Charlie & Mouse|. By Laurel Snyder. Illus. by Emily Hughes. Chronicle (9781452131535).
Frida Kahlo and Her Animalitos|. By Monica Brown. Illus. by John Parra. North-South (9780735842694).
uogbuji commented 5 years ago

OK @informaticmonad confirmed that this simple list format is good enough to start so closing.

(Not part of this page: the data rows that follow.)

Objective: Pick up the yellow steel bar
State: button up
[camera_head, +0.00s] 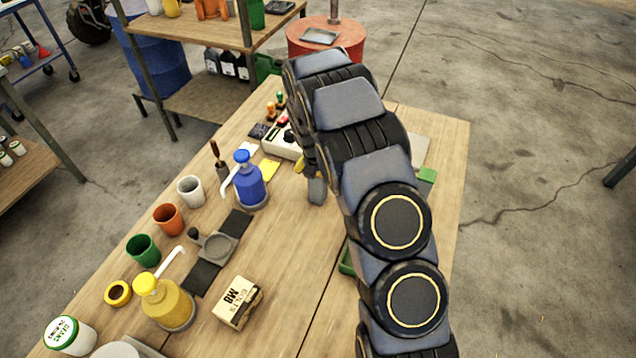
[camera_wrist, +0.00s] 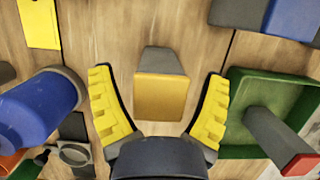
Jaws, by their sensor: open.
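The yellow steel bar (camera_wrist: 160,97) shows in the wrist view as a grey block with a yellow end face, apparently standing upright on the wooden table. It sits between the yellow-padded fingers of my gripper (camera_wrist: 160,105), with a visible gap on each side. My gripper is open and holds nothing. In the head view my gripper (camera_head: 316,172) is low over the table's middle, largely hidden by my arm. A grey piece below it there may be the bar; its yellow end is not clear in that view.
A green tray (camera_wrist: 236,112) with a red-ended grey bar (camera_wrist: 285,140) stands right of the fingers. A blue pump bottle (camera_head: 249,185) is to the left, with a flat yellow piece (camera_head: 266,170) beside it. Cups, a yellow pump bottle (camera_head: 163,303) and a box (camera_head: 237,301) stand nearer the front.

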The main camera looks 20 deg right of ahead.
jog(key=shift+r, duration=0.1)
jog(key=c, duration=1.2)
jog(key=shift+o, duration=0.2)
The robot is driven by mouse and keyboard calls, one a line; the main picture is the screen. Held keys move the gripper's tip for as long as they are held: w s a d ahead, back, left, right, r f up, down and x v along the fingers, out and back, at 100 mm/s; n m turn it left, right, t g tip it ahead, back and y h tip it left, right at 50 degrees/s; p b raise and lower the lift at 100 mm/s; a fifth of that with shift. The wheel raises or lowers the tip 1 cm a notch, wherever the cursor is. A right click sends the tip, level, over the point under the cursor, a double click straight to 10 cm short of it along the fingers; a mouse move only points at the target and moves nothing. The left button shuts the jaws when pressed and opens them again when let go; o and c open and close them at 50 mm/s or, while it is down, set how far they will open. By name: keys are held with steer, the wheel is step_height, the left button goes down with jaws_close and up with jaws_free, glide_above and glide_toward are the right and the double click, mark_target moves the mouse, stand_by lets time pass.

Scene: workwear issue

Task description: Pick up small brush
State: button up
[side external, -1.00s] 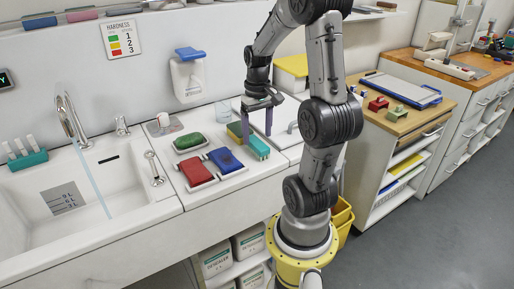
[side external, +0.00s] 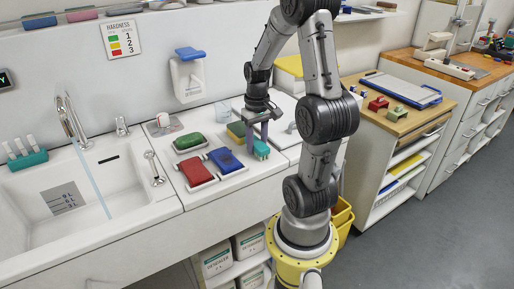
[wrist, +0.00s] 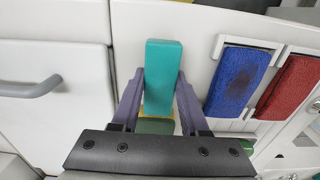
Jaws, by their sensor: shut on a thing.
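The small brush (side external: 261,150) is a teal block on the white counter, right of the blue pad, with pale bristles at its near end in the side view. In the wrist view the brush (wrist: 163,70) shows its flat teal top, lying lengthwise between the purple fingers. My gripper (side external: 257,144) points down at the counter with its fingers around the brush. In the wrist view my gripper (wrist: 159,85) is shut on the brush's sides. The brush seems to be at counter height; I cannot tell whether it is clear of the surface.
A blue pad (side external: 225,160) and a red pad (side external: 196,172) lie left of the brush in holders. A green scrubber (side external: 189,141) sits behind them. A yellow-green sponge (side external: 236,130) is close behind the gripper. The sink (side external: 110,190) is farther left.

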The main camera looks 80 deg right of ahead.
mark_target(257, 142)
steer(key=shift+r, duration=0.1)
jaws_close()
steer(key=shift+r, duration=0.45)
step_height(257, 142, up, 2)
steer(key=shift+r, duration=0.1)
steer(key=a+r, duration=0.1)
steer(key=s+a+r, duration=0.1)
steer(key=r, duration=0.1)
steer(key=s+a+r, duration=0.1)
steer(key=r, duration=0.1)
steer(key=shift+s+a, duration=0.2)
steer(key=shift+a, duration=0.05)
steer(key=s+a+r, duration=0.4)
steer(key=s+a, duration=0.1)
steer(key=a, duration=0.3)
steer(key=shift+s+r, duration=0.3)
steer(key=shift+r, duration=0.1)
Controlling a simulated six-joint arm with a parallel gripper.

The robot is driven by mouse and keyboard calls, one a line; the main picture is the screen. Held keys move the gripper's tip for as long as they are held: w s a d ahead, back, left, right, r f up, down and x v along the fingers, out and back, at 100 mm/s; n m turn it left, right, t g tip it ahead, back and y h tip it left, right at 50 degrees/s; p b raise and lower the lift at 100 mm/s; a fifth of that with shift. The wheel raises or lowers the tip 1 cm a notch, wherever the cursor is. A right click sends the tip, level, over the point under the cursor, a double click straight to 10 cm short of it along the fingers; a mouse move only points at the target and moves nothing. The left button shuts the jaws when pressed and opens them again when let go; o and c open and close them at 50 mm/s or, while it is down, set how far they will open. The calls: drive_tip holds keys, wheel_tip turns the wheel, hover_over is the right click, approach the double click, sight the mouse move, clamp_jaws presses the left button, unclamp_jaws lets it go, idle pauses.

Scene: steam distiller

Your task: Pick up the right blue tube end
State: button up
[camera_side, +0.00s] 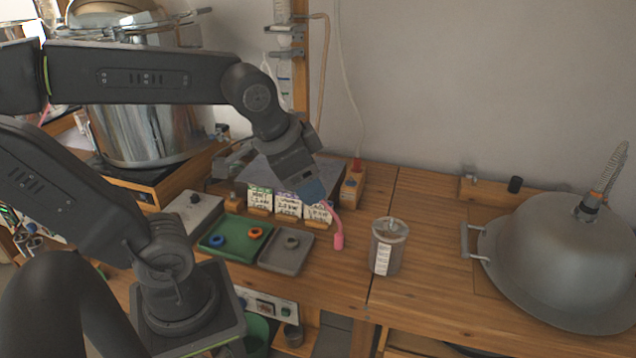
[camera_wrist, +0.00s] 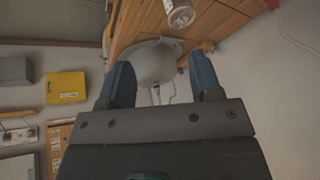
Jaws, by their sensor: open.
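My gripper (camera_side: 314,192) hangs in the side view above the back middle of the bench, its blue fingers pointing down and to the right. In the wrist view its two fingers (camera_wrist: 160,72) stand wide apart with nothing held between them. A pink hose piece (camera_side: 338,230) hangs or stands just right of the fingers in the side view; I cannot tell whether it touches them. I cannot make out a blue tube end for certain in either view. A blue ring (camera_side: 217,241) lies in the green tray (camera_side: 238,256), beside an orange ring (camera_side: 255,233).
A grey tray (camera_side: 271,265) sits right of the green one, with labelled cards (camera_side: 288,204) behind. A lidded jar (camera_side: 386,258) stands right of the gripper. A large metal dome (camera_side: 555,255) fills the right; it also shows in the wrist view (camera_wrist: 155,62). A steel pot (camera_side: 140,135) stands left.

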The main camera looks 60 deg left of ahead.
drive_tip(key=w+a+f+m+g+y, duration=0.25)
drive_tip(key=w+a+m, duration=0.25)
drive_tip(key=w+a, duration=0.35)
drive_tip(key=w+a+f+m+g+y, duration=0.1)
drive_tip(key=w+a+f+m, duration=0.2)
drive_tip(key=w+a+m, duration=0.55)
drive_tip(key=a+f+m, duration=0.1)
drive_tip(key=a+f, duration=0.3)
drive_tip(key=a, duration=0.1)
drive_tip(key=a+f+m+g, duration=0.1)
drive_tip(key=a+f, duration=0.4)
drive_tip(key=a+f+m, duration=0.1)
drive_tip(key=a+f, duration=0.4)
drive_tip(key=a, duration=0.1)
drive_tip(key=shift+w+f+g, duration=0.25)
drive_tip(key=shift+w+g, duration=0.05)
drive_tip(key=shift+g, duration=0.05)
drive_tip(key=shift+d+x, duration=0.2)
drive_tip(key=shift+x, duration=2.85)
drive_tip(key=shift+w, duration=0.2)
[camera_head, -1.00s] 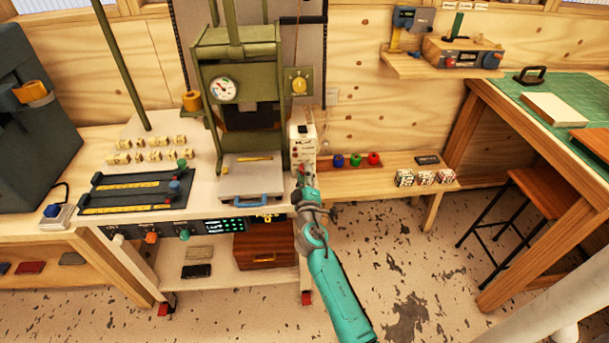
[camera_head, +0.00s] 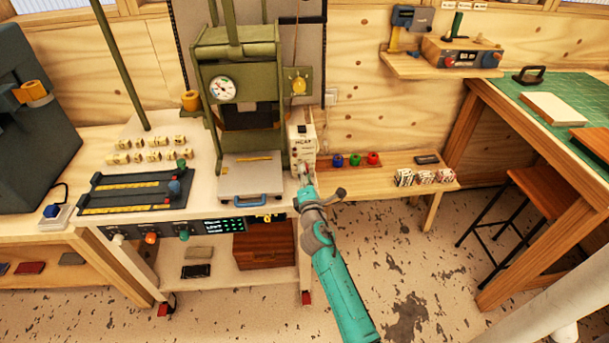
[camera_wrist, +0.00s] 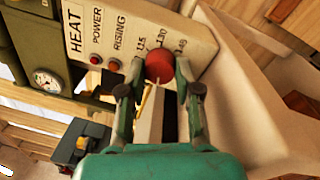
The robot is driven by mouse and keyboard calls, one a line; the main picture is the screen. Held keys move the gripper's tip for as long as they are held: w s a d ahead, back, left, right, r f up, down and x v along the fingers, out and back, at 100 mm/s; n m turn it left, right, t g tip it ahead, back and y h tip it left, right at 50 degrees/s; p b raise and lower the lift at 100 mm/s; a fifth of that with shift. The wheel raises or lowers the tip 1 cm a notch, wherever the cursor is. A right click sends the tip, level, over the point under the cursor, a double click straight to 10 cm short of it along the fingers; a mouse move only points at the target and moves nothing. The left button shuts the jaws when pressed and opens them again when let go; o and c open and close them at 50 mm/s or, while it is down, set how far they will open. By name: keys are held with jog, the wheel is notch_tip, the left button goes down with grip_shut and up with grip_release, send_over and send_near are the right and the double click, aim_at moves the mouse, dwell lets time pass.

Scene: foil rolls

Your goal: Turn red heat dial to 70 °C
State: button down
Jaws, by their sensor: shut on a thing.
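The red heat dial (camera_wrist: 159,66) is a round knob on the sloping cream panel marked HEAT (camera_wrist: 88,32) in the wrist view. My gripper (camera_wrist: 158,80) has a finger on each side of the dial and is shut on it. Scale numbers sit just above the dial, but they are too blurred to read surely, and I cannot tell where the dial points. In the head view the cream HEAT box (camera_head: 302,138) stands right of the press, and my gripper (camera_head: 305,176) reaches its lower front. The dial is hidden there by my gripper.
The green press (camera_head: 238,75) with a round gauge (camera_head: 222,89) stands left of the box. A wooden shelf (camera_head: 345,178) with coloured knobs and printed blocks lies close on the right. Two small lamps (camera_wrist: 105,62) sit left of the dial on the panel.

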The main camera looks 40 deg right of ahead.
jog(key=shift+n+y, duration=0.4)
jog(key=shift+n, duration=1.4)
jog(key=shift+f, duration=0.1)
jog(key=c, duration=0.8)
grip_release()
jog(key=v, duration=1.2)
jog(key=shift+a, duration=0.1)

uogbuji commented 5 years ago

Just to exercise this scraping pattern @informaticmonad asked me to extract ISBNs from January 2019 LibraryReads. I tried by tag-locating the first ISBN:

$ microx --html --find-text=9780743298070 --show-attrs=id,class january-2019-libraryreads 
html[@class="no-js"]/body/div[@class="wrapper clear"]/div[@id="blogContent"]/div[@class="entry"]/blockquote

But it turned out that trailing blockquote is a special case they use to highlight the top entry. Backtracked up one level, as confirmed by checking the second ISBN:

microx --html --find-text=9781250133731 --show-attrs=id,class january-2019-libraryreads

OK so now we can use that. Cutting to the chase:

microx --html --expr='html[@class="no-js"]/body/div[@class="wrapper clear"]/div[@id="blogContent"]/div[@class="entry"]' january-2019-libraryreads  | python <(cat << EOF
import re, sys
for l in sys.stdin:
    m = re.search(r'ISBN: (\d+)', l, re.MULTILINE)
    if m: print(f'"{m.group(1)}",')
EOF
)

Added: https://github.com/zepheira/librarylink_collections/blob/master/lists/january-2019-libraryreads.json

uogbuji commented 5 years ago

Noting the above require the updated version of microx in amara3.xml 3.0.0.